Lauriat, Peter M., J.
The plaintiff, Jeannette Hurley (“Hurley”), brought this negligence action against BBC Property Company (“BBC Property”) and Best Buy Stores, Limited Partnership (“Best Buy”). Hurley alleges that BBC Properly employees acted negligently by placing computer monitors on tables that later fell and injured Hurley. BBC Property’s motion for summary judgment. For the following reasons, the defendants’ motion for summaxy judgment is allowed.
BACKGROUND
BBC Property is the general partner of Best Buy. Hurley is a senior custodian at the Orchard Gardens K-8 Pilot School (“Orchard Gardens”) in Boston. In December of 2010, Jason Webb (“Webb”), a Best Buy employee, approached ErrickL. Greenlee (“Greenlee”), Best Buy’s Community Outreach Specialist in Best Buy’s South Bay store location, about setting up a volunteer opportunity at Orchard Gardens. Greenlee and Webb visited Orchard Gardens to determine what Best Buy volunteers could do to improve the school’s technological capabilities. Thereafter, Greenlee asked for volunteers among Best Buy’s employees and received indications of interest from around ten of them.
On December 17, 2010, Webb, Greenlee, and around ten other volunteers went to Orchard Gardens. The volunteers were not paid for their time, did not receive “comp time,” and were not rewarded with any extra time off for their volunteer service. Nothing in the record indicates that any of the volunteers were scheduled to be working in the Best Buy store during the time they volunteered. The principal and custodial staff at Orchard Gardens gave directions to the volunteers during their time at Orchard Gardens, and the volunteers did work such as installing memory on school computers and mounting on the walls televisions that the school had already acquired.

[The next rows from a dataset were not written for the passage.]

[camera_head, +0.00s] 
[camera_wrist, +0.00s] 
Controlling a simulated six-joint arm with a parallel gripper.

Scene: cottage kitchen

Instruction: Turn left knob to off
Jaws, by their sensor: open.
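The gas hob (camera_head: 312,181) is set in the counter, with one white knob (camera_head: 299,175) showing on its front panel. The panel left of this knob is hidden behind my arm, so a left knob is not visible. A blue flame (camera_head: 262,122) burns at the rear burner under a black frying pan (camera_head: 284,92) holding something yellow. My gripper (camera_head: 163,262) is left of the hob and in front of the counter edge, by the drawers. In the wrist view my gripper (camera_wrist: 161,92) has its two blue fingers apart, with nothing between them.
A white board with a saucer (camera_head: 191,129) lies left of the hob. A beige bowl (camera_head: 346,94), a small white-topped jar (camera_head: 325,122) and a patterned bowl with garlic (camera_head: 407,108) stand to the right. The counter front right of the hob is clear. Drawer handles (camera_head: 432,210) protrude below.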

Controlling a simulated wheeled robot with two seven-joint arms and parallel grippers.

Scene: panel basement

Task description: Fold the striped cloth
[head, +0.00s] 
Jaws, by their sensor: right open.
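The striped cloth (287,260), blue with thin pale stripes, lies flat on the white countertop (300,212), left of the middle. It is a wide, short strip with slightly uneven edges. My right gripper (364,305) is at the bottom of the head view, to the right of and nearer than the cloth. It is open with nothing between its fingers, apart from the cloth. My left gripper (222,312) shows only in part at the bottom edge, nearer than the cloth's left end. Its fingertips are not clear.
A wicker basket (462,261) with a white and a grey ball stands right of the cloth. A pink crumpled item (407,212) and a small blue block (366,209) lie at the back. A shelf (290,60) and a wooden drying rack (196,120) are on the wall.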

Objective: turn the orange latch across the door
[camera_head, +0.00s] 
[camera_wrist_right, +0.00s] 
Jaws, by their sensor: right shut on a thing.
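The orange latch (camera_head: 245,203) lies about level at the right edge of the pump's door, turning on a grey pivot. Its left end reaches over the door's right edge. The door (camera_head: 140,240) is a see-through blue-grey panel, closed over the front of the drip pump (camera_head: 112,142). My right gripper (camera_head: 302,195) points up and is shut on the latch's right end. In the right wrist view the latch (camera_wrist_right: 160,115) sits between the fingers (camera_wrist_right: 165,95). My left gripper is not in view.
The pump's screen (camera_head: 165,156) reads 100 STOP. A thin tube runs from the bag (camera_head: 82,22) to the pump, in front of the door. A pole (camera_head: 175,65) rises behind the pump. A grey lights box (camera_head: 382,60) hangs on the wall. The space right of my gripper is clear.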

Greenlee and another volunteer, Travoy Pruitt (“Pruitt”), brought old computer monitors and printers to the basement of Orchard Gardens, accompanied by one of the school’s custodians. Access to the basement was limited to those with a key; at the time, only the three custodians and the principal had keys to the basement, and there is no evidence that those individuals gave keys to anyone else. Greenlee and Pruitt initially began setting the monitors on the floor, but the custodian told them to put the monitors on tables in the room because they would be a fire hazard on the floor. Greenlee testified in his deposition that he recalls placing the monitors on three separate tables and that he did not stack the monitors on top of each other.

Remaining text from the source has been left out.